Eleştirel kuramcıların en çok üzerinde durdukları konu “gerçekliğin özneler tarafından nasıl algılandığı ve temsil edildiğidir”. Yani tehdidin ne olduğunun araştırmasını yapmaktan öte tehdidin özneler tarafından nasıl algılandığı ve temsil edildiği önemlidir. Özneler, güvenlik nesnelerine kendilerince taşıdıkları anlamlar çerçevesinde bakarken, bu anlamların algılanışının kültürel olduklarını söylemek mümkündür. Buradan hareketle, tehditlerin onu algılayanın sosyal ve kültürel çevresinde üretilmiş sosyal ve kültürel değerler oldukları söylenebilir. Weldes’in yaklaşımı ile “güvensizliğin kendisi ben ve ötekinin oluşturduğu kimlik inşa sürecinin bir ürünüdür”

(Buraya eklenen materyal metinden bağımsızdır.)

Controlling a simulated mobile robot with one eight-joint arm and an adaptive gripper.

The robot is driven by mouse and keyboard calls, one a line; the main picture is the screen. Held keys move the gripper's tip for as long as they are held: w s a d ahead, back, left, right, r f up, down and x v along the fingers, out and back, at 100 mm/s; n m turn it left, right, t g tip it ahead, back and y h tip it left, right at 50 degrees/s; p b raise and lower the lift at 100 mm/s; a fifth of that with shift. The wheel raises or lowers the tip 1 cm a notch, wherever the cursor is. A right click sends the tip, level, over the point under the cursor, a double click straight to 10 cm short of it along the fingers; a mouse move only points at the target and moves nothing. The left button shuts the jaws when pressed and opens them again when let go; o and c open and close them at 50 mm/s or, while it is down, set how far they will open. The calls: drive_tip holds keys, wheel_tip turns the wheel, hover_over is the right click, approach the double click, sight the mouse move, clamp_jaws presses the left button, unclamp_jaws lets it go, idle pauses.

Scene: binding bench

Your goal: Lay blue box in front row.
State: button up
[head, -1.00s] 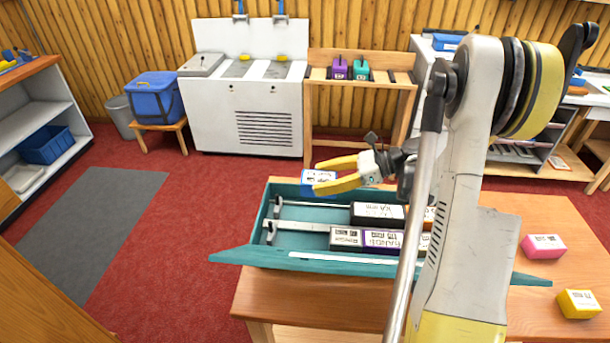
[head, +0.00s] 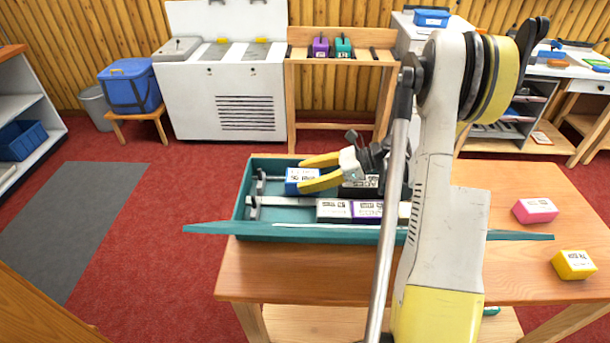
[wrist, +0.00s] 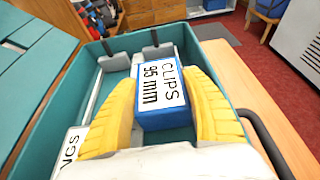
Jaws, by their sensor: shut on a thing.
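The blue box (head: 302,175) has a white label reading "CLIPS 95 mm" in the wrist view (wrist: 146,112). My gripper (head: 303,176) is shut on it, with one yellow finger on each side. The box is at the left part of the teal tray (head: 250,232), at or just above the back row; I cannot tell whether it touches the tray floor. The front row holds a white-labelled box (head: 333,210) and a purple box (head: 367,210), with more partly hidden by my arm. A black box (head: 357,190) is in the back row, partly behind my gripper.
Grey row stops (head: 254,208) stand at the tray's left end, and the front row is bare between them and its boxes. A pink box (head: 535,210) and a yellow box (head: 574,264) lie on the table right of the tray.

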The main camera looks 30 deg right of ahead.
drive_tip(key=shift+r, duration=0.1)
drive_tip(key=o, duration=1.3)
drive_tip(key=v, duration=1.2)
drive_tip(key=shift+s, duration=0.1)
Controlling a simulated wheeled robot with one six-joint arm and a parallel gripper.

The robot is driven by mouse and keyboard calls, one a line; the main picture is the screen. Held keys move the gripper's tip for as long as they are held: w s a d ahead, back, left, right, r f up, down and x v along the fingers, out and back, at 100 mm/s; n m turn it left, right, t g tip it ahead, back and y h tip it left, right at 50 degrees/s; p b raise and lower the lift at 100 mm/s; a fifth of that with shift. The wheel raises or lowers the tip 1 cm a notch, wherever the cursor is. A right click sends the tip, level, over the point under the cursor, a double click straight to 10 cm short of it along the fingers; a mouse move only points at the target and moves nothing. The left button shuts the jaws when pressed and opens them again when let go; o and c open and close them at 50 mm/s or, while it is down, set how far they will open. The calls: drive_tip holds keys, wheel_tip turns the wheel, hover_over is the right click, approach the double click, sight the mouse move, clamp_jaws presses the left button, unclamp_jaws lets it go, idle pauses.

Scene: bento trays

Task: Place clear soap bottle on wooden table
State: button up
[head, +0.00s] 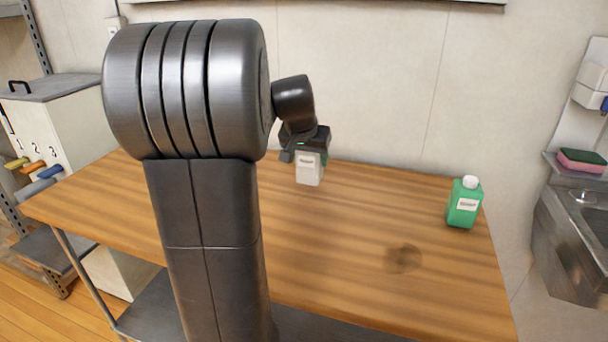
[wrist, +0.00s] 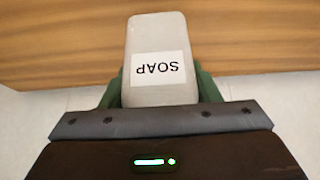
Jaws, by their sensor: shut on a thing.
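The clear soap bottle (head: 309,172) looks pale whitish with a white label. In the wrist view the bottle (wrist: 156,40) shows its label reading SOAP, upside down. My gripper (head: 308,152) is shut on the bottle at its upper end, with a green finger on each side of it in the wrist view (wrist: 160,92). The bottle hangs roughly upright over the back part of the wooden table (head: 340,260). I cannot tell whether its base touches the tabletop.
A green bottle (head: 464,203) with a white cap stands near the table's right edge. A dark round mark (head: 404,258) is on the tabletop. The wall (head: 370,80) is close behind the table. A metal sink (head: 580,235) is at the right. The middle of the table is clear.

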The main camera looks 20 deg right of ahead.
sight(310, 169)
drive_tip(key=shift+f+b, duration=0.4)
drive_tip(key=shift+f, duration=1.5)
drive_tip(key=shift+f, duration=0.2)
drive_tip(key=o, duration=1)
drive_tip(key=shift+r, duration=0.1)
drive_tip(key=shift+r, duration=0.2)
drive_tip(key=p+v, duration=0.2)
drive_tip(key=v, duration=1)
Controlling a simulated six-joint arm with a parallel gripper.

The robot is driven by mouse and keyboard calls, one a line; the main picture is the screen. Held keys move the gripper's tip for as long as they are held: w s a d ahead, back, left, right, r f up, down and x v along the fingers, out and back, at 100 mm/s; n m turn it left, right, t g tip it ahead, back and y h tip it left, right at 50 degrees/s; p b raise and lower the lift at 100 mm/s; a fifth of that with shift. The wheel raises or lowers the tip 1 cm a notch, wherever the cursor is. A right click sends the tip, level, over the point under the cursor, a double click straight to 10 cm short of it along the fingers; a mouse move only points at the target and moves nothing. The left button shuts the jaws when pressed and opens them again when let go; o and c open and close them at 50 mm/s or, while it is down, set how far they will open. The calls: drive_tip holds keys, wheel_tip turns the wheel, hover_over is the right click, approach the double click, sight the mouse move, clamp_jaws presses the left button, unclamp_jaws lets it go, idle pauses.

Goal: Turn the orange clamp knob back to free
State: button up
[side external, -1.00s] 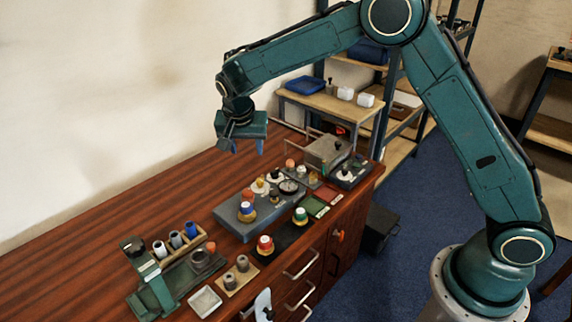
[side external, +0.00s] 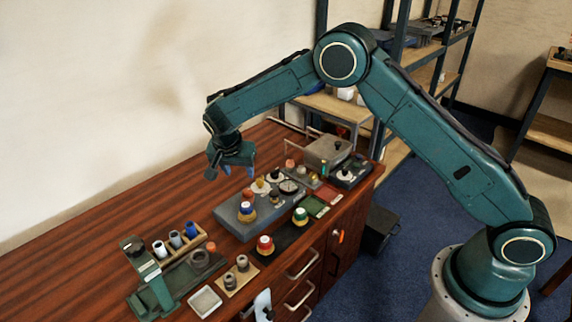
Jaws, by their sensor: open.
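A small orange knob (side external: 290,164) stands at the back of the grey manifold block (side external: 232,222), near its far right end. It is too small to tell which way it is turned. My gripper (side external: 238,170) hangs above the bench, behind and to the left of the block. Its two blue fingertips point down and stand apart, with nothing between them. It is to the left of the orange knob and touches nothing.
Several colour-capped knobs, a white dial and a gauge crowd the block. A grey box (side external: 327,150) stands to its right. A rack of cylinders (side external: 182,241) and a green press (side external: 150,280) stand front left. The bench's back left (side external: 110,215) is clear.

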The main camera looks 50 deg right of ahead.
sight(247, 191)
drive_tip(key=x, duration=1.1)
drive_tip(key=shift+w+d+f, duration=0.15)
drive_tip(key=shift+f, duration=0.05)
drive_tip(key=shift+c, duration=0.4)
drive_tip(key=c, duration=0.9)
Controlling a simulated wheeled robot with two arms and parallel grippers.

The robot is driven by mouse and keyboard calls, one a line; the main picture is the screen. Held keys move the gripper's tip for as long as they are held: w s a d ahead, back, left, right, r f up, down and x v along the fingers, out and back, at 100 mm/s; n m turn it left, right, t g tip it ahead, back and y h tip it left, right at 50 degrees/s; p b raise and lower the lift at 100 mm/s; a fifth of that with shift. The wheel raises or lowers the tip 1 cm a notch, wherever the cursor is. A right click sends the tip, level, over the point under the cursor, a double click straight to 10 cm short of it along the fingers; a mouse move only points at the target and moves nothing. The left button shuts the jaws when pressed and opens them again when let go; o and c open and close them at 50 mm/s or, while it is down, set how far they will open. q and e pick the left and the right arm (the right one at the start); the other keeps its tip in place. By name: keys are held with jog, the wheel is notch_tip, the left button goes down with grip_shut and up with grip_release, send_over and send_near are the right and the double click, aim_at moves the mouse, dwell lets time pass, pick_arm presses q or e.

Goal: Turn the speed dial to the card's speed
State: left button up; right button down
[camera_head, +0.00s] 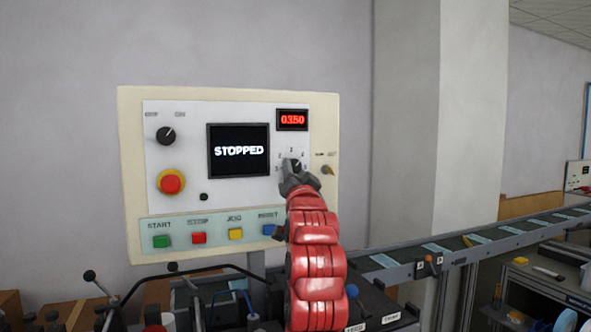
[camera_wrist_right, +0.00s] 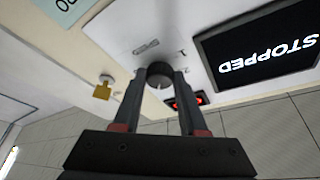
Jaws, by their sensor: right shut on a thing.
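The control panel (camera_head: 328,110) stands upright on the wall side in the head view. Its speed dial (camera_wrist_right: 160,76) is a round dark knob with a light pointer mark, seen between the fingers in the right wrist view. My right gripper (camera_head: 297,168) is shut on the dial at the panel's right part and hides most of it and some scale marks in the head view. The red readout (camera_head: 292,119) above it shows 03.50. The screen (camera_head: 238,150) reads STOPPED. No speed card is readable. My left gripper is not in view.
A black selector knob (camera_head: 165,135) and a red emergency button (camera_head: 171,182) sit at the panel's left. Green (camera_head: 161,241), red, yellow and blue buttons line its bottom. A small key switch (camera_head: 327,170) is just right of my gripper. A conveyor (camera_head: 500,236) runs at right.

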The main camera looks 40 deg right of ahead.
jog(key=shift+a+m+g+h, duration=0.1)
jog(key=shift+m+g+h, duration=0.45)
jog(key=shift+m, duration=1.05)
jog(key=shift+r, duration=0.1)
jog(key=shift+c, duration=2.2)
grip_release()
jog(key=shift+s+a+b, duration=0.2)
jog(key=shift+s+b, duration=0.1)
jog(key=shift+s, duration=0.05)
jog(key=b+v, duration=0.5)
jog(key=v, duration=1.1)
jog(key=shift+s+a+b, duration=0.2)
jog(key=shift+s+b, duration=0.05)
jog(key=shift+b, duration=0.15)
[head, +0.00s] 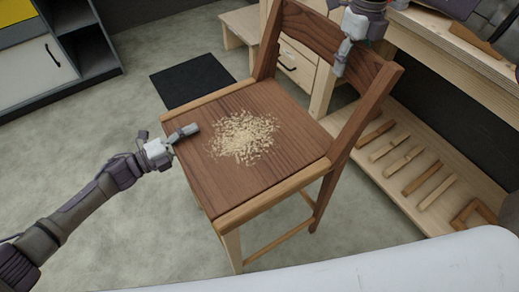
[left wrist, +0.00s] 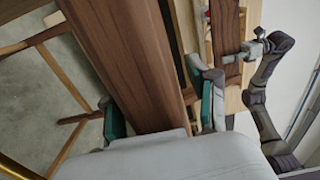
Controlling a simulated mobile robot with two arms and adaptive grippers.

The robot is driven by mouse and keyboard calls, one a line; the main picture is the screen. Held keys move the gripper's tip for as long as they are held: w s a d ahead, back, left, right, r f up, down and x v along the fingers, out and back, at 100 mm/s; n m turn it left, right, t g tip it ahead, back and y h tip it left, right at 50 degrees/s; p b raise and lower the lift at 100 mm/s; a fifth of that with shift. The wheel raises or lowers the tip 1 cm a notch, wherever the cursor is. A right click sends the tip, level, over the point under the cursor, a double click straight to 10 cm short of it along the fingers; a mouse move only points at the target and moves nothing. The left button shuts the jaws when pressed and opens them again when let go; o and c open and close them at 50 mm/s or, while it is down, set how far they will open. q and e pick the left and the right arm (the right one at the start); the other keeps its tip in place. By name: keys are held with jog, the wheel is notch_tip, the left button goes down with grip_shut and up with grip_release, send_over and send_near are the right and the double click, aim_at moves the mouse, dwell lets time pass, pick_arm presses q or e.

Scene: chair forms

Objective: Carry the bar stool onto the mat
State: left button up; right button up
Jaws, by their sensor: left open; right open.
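The bar stool (head: 215,185), brown wood with a slatted back, stands upright on the floor in the middle of the head view. Pale shavings (head: 243,137) lie on its seat. The dark mat (head: 190,82) lies flat on the floor beyond the stool. My left gripper (head: 176,140) is open at the seat's left edge. In the left wrist view its fingers (left wrist: 160,110) stand on either side of the brown seat board. My right gripper (head: 343,56) is open at the backrest's top rail; its far finger is hidden. It also shows at the backrest in the left wrist view (left wrist: 255,48).
A wooden workbench (head: 440,62) stands close on the right, with several wood pieces (head: 405,160) on its low shelf. A grey cabinet (head: 40,65) stands at the back left. A white surface (head: 400,270) crosses the bottom right. The floor (head: 95,130) on the left is clear.

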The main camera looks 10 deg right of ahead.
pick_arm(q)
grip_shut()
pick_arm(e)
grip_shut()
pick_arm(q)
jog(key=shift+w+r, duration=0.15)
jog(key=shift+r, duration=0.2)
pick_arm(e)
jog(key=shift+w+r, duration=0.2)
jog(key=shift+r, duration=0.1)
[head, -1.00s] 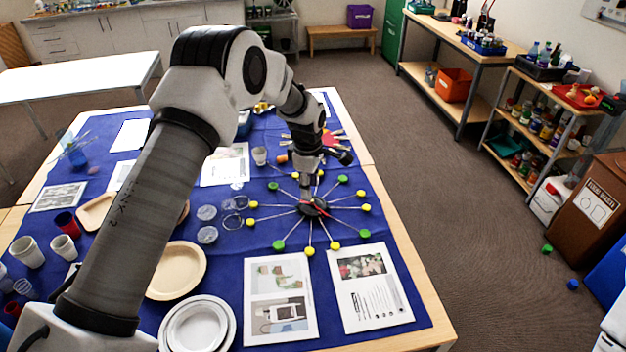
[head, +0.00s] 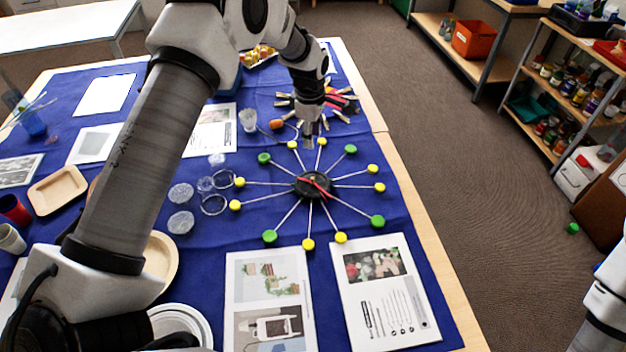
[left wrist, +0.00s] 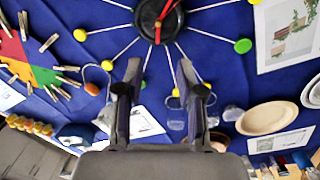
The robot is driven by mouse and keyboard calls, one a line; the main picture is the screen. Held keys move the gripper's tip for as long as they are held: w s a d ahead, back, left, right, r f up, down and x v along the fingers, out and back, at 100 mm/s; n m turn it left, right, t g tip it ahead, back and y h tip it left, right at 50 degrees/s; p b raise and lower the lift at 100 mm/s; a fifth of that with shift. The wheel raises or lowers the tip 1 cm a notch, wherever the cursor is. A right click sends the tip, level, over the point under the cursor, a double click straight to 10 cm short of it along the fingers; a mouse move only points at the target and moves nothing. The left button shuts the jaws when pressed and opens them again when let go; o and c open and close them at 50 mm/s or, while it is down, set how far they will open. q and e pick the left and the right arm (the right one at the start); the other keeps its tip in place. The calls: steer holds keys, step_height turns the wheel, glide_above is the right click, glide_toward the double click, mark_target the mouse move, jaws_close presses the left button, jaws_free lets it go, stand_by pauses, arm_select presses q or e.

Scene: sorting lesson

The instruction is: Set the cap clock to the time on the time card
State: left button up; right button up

(Weldes vd., 1999: 10). Topluluklar kimliklerine yönelik tehditleri güvensizlik olarak algıladıklarında aynı zamanda güvensizliğin nesnesi olarak kendi kimliklerini inşa ederek sürdürürler (Bilgin, 2003: 199). Bundan dolayı bu kuramcılar tehditlerin oluşumunda anlamlandırılmasında “söylemin oynadığı rolün” üzerinde yoğunlaşırlar. Ancak dışarıda bir gerçekliğin var olduğunu tartışma konusu yapmazlar dolayısıyla tehditleri yok saymazlar. Bilgin, Wendt’e atıfla, kişilerin nesnelere o nesnelerin onlar için taşıdığı anlam temelinde yaklaştıklarını belirtir. Bu anlamların özü kültürel olduğu için dünyanın anlaşılmasında kullanılan biçimler ve kategoriler söylemler yolu ile üretilir (Bilgin, 2003: 198-199).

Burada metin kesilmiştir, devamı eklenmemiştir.